Will it help or hinder? Yes or no.
With my warped sense of humor, I couldn’t help but be amused by the poll question today on the Stillwater NewsPress website. It’s not one of those have-you-stopped-beating-your-wife questions, but it’s equally unanswerable.
Here’s the poll question: Provisions kick in Oct. 1 on the Affordable Care Act. Will that be helpful to those in need of health care or a hinderance? Huh? Clearly, this is an either/or question, but the options offered for answering it are yes, no and not sure. Despite this, readers were answering the question, which raises a question: How does one interpret the answers?
Think again about the question: Will that (provisions of the Affordable Care Act) be helpful to those in need of health care or a hindrance? If you answer yes, you are agreeing that it could either be helpful or a hindrance. Well, duh. If you answer no, you are agreeing that it will be neither helpful nor a hindrance. Well, duh.
That would seem to leave the third option, not sure, as the only sensible answer of the three choices. By answering not sure, you are affirming that you are not sure it will be either helpful or a hindrance. Which may put you in the same boat as those who passed the act into law.
But, if you actually believe that the Affordable (?) Care Act provisions will be either helpful or a hindrance, then you cannot answer the poll question. A “yes” answer doesn’t affirm which you believe it will be, and a “no” answer doesn’t affirm your choice either. Whichever way you answer, it will be unclear what you mean. That may be appropriate in this case. Your answer would be as clear as those provided by the President and members of Congress in talking about the so-called Affordable Care Act.

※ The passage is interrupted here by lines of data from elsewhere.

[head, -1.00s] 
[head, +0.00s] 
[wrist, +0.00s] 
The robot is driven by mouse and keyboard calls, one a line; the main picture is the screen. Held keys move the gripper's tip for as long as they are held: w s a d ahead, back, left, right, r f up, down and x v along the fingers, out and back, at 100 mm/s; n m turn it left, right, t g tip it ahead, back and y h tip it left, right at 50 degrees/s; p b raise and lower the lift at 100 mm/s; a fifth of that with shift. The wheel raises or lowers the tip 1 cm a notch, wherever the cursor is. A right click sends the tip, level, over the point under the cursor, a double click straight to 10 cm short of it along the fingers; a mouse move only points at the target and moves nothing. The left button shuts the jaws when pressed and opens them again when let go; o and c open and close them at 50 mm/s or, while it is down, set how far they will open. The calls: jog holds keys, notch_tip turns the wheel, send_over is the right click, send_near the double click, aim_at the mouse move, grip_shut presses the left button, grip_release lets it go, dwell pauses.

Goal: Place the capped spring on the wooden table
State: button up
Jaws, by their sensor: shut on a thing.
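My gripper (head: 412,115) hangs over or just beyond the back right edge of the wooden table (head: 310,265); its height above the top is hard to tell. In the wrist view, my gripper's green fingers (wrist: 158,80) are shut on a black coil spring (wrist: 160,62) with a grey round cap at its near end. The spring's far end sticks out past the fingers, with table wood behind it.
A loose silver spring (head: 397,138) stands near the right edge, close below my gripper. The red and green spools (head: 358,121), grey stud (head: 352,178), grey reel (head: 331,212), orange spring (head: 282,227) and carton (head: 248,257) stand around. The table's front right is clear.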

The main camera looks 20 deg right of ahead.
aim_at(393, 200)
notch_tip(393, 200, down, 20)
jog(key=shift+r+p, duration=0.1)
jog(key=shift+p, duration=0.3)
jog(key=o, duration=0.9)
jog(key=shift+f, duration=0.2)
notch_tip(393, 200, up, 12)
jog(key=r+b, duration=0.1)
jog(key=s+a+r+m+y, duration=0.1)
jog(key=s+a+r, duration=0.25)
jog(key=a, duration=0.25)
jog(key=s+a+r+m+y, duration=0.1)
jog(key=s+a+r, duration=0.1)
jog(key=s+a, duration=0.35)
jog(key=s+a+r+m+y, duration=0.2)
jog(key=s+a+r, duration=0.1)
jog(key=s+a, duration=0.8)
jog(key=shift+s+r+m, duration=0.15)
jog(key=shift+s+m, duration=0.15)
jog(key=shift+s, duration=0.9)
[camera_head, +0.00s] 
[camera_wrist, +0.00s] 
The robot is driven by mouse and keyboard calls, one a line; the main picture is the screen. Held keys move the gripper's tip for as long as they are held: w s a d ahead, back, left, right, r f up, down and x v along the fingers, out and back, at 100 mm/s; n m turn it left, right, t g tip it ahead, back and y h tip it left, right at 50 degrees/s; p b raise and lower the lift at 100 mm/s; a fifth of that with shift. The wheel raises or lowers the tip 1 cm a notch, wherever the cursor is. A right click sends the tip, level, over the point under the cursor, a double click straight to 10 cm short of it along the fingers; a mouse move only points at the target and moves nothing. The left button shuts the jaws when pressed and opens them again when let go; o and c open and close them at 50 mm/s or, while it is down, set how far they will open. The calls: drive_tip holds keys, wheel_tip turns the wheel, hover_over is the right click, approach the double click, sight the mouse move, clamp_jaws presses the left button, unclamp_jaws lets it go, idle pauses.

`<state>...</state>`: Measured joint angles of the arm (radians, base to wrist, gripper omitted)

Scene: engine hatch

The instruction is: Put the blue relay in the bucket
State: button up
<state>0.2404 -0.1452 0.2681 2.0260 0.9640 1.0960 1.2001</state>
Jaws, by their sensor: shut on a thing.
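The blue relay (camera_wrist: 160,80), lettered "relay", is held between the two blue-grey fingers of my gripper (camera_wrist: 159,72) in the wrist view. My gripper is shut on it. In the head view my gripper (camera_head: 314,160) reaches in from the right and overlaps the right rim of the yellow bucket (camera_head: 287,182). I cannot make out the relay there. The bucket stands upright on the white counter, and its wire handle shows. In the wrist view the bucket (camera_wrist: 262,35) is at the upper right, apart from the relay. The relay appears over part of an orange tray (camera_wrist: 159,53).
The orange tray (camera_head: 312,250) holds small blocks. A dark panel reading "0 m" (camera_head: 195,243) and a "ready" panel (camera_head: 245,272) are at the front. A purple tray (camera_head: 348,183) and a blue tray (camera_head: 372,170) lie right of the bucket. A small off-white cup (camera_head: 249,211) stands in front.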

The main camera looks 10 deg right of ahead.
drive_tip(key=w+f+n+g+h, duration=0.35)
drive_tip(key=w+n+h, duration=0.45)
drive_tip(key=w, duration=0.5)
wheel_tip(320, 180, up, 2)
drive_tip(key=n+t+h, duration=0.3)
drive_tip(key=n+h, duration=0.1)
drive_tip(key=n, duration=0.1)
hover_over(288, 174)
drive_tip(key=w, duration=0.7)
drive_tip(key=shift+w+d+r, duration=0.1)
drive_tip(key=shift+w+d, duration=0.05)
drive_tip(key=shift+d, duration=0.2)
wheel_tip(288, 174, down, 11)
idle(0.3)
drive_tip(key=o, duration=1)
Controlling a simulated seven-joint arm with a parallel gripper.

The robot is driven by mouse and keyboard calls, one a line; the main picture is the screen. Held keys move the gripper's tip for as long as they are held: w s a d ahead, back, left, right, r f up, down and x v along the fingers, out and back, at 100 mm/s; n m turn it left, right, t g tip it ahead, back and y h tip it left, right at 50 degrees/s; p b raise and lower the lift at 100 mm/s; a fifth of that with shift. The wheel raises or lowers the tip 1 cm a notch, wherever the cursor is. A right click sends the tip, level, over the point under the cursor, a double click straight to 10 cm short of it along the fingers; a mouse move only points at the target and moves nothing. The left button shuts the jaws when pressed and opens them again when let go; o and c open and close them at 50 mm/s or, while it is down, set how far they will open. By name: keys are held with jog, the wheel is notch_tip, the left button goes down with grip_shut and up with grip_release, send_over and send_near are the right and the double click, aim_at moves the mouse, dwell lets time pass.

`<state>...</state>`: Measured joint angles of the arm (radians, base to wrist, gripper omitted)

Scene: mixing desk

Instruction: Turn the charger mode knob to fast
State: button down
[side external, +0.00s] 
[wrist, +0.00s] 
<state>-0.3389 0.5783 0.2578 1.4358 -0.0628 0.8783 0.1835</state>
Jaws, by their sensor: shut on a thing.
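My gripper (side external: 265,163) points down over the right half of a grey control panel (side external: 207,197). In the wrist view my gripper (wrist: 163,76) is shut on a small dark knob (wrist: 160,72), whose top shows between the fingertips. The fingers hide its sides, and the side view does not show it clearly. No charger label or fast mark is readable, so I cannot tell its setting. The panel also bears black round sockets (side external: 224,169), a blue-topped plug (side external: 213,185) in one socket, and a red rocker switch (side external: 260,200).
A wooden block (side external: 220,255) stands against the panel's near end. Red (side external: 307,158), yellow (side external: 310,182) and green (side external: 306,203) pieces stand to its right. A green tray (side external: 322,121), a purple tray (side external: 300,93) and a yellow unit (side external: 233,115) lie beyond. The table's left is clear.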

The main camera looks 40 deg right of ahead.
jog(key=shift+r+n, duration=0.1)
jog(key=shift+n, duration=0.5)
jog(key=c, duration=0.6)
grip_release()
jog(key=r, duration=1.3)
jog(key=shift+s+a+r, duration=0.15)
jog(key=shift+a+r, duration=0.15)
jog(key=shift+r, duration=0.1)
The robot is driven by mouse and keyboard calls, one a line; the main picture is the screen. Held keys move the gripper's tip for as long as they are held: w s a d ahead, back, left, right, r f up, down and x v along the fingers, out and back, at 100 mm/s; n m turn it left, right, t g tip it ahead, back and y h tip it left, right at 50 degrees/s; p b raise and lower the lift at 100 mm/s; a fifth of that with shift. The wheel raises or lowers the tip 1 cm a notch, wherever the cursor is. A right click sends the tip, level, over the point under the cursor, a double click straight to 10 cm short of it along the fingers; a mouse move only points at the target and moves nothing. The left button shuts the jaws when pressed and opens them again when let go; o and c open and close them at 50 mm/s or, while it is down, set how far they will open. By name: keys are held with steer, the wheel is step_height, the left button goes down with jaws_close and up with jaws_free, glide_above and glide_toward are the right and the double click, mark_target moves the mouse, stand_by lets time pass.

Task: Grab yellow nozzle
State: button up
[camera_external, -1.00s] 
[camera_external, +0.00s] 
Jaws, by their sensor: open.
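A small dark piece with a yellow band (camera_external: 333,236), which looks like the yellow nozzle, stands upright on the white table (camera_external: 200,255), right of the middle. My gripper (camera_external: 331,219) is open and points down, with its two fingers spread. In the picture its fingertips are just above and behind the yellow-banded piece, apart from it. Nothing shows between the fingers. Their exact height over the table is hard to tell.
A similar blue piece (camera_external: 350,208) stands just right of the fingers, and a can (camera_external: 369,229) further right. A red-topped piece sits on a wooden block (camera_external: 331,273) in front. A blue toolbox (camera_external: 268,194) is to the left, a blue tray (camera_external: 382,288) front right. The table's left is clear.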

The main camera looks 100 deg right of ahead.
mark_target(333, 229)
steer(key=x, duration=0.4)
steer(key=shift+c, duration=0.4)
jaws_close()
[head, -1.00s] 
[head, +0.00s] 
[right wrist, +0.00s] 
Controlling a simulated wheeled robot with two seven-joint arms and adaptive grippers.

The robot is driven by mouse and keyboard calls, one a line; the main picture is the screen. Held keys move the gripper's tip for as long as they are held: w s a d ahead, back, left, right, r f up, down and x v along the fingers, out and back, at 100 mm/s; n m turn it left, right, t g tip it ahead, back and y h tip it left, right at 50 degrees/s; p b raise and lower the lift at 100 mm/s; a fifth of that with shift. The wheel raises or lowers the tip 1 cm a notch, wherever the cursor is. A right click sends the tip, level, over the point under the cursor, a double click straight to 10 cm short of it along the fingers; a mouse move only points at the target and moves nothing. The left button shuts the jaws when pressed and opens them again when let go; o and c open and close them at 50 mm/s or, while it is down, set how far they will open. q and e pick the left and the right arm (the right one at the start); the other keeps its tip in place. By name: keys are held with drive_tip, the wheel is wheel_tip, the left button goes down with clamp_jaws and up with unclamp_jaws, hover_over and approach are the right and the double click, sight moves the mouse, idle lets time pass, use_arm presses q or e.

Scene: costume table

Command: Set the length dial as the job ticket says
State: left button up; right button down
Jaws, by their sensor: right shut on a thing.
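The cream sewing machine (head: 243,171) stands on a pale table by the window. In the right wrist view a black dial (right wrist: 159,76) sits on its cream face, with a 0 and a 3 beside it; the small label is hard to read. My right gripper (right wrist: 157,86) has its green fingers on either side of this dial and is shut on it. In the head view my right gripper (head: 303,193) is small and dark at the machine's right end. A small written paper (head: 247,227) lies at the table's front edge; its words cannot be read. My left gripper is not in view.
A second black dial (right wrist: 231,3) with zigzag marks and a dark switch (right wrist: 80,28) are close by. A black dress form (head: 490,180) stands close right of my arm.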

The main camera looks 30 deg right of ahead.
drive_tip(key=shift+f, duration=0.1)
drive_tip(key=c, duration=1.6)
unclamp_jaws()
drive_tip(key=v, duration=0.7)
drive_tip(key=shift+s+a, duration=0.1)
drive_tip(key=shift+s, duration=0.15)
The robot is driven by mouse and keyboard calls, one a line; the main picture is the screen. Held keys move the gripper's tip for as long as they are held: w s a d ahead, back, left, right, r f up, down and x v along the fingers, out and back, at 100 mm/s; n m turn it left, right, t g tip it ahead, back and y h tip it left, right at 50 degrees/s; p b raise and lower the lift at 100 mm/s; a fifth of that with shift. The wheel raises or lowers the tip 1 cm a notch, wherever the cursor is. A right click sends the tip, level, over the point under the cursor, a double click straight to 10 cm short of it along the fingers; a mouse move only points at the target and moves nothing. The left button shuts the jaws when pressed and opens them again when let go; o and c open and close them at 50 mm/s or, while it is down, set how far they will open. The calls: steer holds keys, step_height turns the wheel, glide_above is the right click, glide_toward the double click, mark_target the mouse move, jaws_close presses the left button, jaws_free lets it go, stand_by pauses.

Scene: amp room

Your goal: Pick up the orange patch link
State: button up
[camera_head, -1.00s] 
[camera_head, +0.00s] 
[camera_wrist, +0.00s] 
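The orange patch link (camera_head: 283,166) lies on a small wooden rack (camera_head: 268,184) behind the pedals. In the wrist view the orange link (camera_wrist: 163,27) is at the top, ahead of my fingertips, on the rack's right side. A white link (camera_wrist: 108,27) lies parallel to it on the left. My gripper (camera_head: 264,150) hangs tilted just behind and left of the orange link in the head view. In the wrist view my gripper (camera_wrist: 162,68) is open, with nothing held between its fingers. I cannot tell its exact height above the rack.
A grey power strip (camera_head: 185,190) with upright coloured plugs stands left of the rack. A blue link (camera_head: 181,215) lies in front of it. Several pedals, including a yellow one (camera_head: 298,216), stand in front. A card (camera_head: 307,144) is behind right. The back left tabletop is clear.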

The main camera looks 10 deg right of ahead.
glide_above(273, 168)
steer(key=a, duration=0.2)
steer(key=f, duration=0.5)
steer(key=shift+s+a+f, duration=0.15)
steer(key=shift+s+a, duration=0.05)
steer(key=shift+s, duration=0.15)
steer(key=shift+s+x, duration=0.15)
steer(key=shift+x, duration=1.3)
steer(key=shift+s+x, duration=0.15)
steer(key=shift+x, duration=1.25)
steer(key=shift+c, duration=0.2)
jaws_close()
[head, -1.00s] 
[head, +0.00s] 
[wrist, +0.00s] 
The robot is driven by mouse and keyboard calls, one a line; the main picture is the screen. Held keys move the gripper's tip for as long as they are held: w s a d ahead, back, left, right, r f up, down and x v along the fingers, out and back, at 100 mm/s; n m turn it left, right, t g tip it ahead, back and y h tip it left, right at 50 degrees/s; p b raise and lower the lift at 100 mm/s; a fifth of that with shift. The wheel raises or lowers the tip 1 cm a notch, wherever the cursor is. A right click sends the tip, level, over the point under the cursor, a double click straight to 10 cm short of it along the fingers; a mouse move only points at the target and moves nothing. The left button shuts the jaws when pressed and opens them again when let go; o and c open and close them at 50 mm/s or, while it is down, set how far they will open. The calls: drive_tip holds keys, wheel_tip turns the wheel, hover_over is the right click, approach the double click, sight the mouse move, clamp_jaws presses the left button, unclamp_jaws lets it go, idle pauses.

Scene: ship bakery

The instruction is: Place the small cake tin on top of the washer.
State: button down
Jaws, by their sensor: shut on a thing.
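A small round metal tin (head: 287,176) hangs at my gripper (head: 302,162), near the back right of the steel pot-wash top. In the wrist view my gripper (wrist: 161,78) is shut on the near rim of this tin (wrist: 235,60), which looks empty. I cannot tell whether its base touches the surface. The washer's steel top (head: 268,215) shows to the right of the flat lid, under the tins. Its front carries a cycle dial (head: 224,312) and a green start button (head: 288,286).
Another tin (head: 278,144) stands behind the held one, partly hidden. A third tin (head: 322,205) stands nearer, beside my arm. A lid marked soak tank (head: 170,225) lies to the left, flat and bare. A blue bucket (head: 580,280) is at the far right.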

So, with a question so clearly not answerable by yes or no, response has been zero, right?
Wrong.
When last I checked a few minutes ago, 32 people had answered with the responses almost equally divided between yes (16) and no (13) with three not sure. Amazing that 29 people can find a yes or no answer to this question. No doubt they were confident of their answers, but how are we to interpret the answers? Do they think the act, commonly referred to as Obamacare, will be helpful to those in need of health care, or do they believe it will be a hindrance?
I think I’m going to have to go with “not sure.”
Yes, I did notice the misspelling of hindrance as hinderance in the poll question.
With all this in mind, here’s a poll question:
Was it a bad hair day for the poll person?
O Yes
O No
O Not sure
Harry, you just made my day! Questions like that have always irritated me to no end. I refuse to take a poll like that because of the very reasons you gave.